— Begin —

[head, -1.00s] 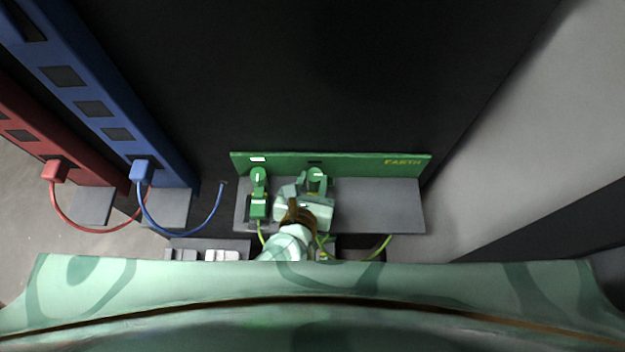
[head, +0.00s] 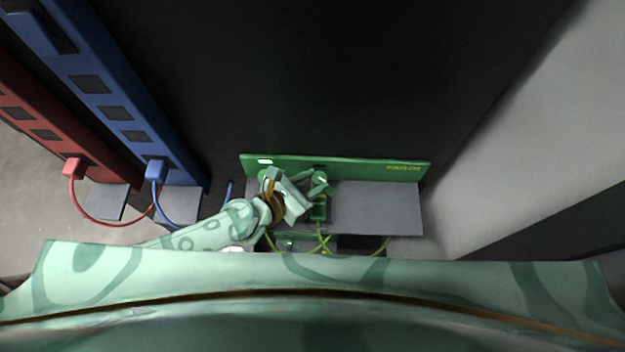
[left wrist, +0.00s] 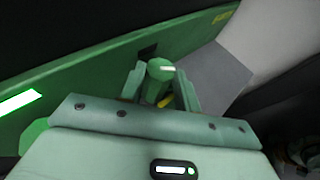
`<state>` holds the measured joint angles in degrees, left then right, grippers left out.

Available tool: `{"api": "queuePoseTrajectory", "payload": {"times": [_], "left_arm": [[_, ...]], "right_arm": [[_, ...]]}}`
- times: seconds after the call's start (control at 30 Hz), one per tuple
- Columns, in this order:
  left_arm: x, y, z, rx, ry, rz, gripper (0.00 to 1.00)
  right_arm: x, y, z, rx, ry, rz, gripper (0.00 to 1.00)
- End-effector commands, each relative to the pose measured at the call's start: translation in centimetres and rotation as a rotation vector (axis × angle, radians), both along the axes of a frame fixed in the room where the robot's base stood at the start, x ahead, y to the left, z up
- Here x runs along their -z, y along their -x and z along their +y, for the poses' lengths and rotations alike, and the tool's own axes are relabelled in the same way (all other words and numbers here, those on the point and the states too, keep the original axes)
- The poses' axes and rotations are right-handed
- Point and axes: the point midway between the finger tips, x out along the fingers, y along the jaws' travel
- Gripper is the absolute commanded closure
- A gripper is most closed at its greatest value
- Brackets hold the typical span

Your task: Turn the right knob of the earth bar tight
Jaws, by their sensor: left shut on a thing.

— End —

[What the exercise asks]: Starting with the line that contains "- Gripper is the absolute commanded closure", print each line through the last one in the listing. Include both end lines and add nothing.

[Finished exercise]:
- Gripper is the absolute commanded closure
- A gripper is most closed at its greatest value
- Brackets hold the typical span

Your task: Turn the right knob of the earth bar tight
Jaws, by their sensor: left shut on a thing.

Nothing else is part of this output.